_Stated exercise:_ Reproduce the records below exactly as they appear, omitting any pictures they contain.

[Robot state and action records]
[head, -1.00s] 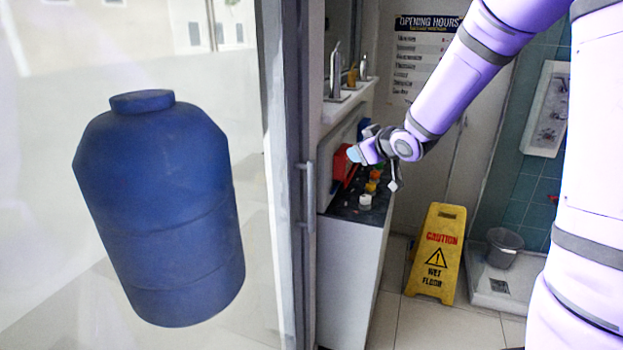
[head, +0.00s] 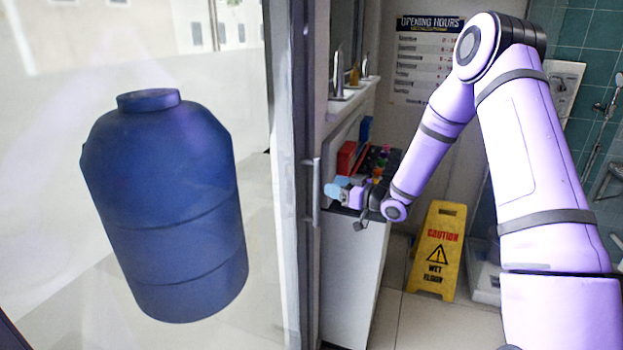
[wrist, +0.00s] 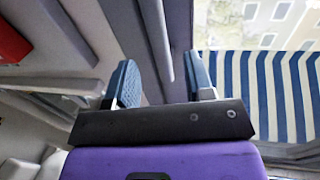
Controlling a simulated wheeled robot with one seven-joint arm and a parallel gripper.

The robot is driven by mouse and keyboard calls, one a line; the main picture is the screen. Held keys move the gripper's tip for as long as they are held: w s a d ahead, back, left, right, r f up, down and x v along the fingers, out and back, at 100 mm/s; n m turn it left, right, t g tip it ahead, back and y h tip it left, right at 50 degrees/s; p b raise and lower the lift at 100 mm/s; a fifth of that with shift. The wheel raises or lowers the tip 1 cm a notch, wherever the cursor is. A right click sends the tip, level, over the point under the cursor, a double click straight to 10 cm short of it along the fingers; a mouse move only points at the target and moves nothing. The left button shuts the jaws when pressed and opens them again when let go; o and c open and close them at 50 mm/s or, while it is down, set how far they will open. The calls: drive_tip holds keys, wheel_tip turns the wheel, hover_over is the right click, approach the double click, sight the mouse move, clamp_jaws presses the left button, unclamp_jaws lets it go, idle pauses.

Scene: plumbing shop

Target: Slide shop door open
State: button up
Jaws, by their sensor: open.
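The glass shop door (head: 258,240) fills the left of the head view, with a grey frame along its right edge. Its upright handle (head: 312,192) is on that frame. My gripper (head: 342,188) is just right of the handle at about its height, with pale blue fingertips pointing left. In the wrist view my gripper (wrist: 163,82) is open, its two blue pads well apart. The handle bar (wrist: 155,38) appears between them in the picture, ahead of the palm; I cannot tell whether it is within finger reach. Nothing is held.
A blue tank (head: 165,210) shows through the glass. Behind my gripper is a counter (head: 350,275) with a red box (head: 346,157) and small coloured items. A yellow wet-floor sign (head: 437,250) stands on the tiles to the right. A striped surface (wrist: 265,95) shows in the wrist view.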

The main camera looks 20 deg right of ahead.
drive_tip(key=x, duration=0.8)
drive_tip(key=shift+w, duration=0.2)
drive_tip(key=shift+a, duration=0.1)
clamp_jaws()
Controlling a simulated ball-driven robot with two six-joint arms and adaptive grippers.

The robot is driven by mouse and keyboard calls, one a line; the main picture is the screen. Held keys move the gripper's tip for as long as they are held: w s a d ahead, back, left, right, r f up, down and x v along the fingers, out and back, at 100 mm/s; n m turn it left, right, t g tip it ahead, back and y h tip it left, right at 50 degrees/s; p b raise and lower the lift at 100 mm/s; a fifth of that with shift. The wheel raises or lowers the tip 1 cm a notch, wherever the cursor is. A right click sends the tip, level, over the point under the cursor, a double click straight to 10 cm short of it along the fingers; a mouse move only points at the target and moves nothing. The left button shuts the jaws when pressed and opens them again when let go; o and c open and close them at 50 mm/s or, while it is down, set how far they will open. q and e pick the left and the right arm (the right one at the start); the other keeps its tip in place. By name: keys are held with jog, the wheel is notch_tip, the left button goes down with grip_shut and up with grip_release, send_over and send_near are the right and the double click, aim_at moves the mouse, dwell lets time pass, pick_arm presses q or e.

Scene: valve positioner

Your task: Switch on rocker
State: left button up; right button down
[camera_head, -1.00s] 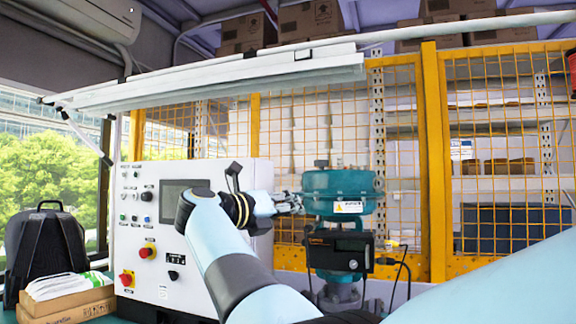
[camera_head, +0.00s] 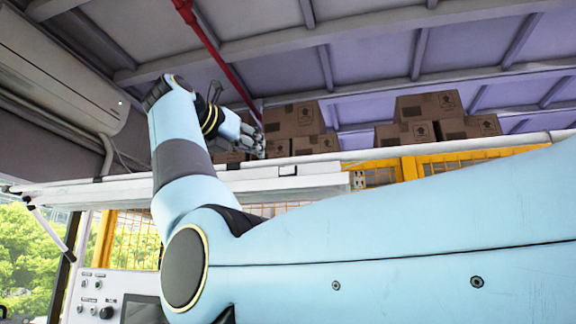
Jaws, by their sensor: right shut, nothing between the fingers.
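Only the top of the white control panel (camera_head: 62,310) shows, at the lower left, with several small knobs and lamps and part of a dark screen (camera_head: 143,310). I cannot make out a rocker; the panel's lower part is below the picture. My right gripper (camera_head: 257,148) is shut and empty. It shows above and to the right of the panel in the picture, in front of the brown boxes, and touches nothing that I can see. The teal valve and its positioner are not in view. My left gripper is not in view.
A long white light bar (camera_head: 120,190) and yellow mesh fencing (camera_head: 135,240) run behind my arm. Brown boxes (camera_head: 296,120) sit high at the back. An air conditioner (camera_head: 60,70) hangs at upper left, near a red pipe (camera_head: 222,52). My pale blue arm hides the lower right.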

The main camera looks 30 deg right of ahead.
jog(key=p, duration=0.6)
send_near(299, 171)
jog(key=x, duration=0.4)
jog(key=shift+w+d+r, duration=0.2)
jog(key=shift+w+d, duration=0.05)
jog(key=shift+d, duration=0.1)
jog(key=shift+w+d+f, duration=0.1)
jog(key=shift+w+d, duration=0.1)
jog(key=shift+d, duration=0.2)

_Written response:_
[head, -1.00s] 
[head, +0.00s] 
[wrist, +0.00s] 
Controlling a simulated wheeled robot with one seven-joint arm and a parallel gripper.

The robot is driven by mouse and keyboard calls, one a line; the main picture is the screen. Held keys move the gripper's tip for as long as they are held: w s a d ahead, back, left, right, r f up, down and x v along the fingers, out and back, at 100 mm/s; n m turn it left, right, t g tip it ahead, back and y h tip it left, right at 50 degrees/s; p b raise and lower the lift at 100 mm/s; a fifth of that with shift. The wheel raises or lowers the tip 1 cm a notch, wherever the cursor is. A right click sends the tip, level, over the point under the cursor, a double click straight to 10 cm short of it along the fingers; a mouse move only points at the target and moves nothing. The left button shuts the jaws when pressed and opens them again when let go; o and c open and close them at 50 mm/s or, while it is down, set how far they will open. The calls: drive_tip holds keys, wheel_tip turns the wheel, hover_over is the right click, approach the double click, sight the mouse move, clamp_jaws presses the left button, unclamp_jaws lets it go, idle pauses.

Scene: plumbing shop

Target: Slide shop door open
State: button up
Jaws, by their sensor: open.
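The glass shop door (head: 258,240) fills the left of the head view, with a grey frame along its right edge. Its upright handle (head: 312,192) is on that frame. My gripper (head: 342,188) is just right of the handle at about its height, with pale blue fingertips pointing left. In the wrist view my gripper (wrist: 163,82) is open, its two blue pads well apart. The handle bar (wrist: 155,38) appears between them in the picture, ahead of the palm; I cannot tell whether it is within finger reach. Nothing is held.
A blue tank (head: 165,210) shows through the glass. Behind my gripper is a counter (head: 350,275) with a red box (head: 346,157) and small coloured items. A yellow wet-floor sign (head: 437,250) stands on the tiles to the right. A striped surface (wrist: 265,95) shows in the wrist view.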

The main camera looks 20 deg right of ahead.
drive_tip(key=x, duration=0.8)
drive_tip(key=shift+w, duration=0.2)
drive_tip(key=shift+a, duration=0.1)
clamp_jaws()
Controlling a simulated ball-driven robot with two six-joint arms and adaptive grippers.

The robot is driven by mouse and keyboard calls, one a line; the main picture is the screen. Held keys move the gripper's tip for as long as they are held: w s a d ahead, back, left, right, r f up, down and x v along the fingers, out and back, at 100 mm/s; n m turn it left, right, t g tip it ahead, back and y h tip it left, right at 50 degrees/s; p b raise and lower the lift at 100 mm/s; a fifth of that with shift. The wheel raises or lowers the tip 1 cm a notch, wherever the cursor is. A right click sends the tip, level, over the point under the cursor, a double click straight to 10 cm short of it along the fingers; a mouse move only points at the target and moves nothing. The left button shuts the jaws when pressed and opens them again when let go; o and c open and close them at 50 mm/s or, while it is down, set how far they will open. q and e pick the left and the right arm (the right one at the start); the other keeps its tip in place. By name: keys are held with jog, the wheel is notch_tip, the left button goes down with grip_shut and up with grip_release, send_over and send_near are the right and the double click, aim_at moves the mouse, dwell lets time pass, pick_arm presses q or e.

Scene: valve positioner

Your task: Switch on rocker
State: left button up; right button down
[camera_head, -1.00s] 
[camera_head, +0.00s] 
Jaws, by their sensor: right shut, nothing between the fingers.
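Only the top of the white control panel (camera_head: 62,310) shows, at the lower left, with several small knobs and lamps and part of a dark screen (camera_head: 143,310). I cannot make out a rocker; the panel's lower part is below the picture. My right gripper (camera_head: 257,148) is shut and empty. It shows above and to the right of the panel in the picture, in front of the brown boxes, and touches nothing that I can see. The teal valve and its positioner are not in view. My left gripper is not in view.
A long white light bar (camera_head: 120,190) and yellow mesh fencing (camera_head: 135,240) run behind my arm. Brown boxes (camera_head: 296,120) sit high at the back. An air conditioner (camera_head: 60,70) hangs at upper left, near a red pipe (camera_head: 222,52). My pale blue arm hides the lower right.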

The main camera looks 30 deg right of ahead.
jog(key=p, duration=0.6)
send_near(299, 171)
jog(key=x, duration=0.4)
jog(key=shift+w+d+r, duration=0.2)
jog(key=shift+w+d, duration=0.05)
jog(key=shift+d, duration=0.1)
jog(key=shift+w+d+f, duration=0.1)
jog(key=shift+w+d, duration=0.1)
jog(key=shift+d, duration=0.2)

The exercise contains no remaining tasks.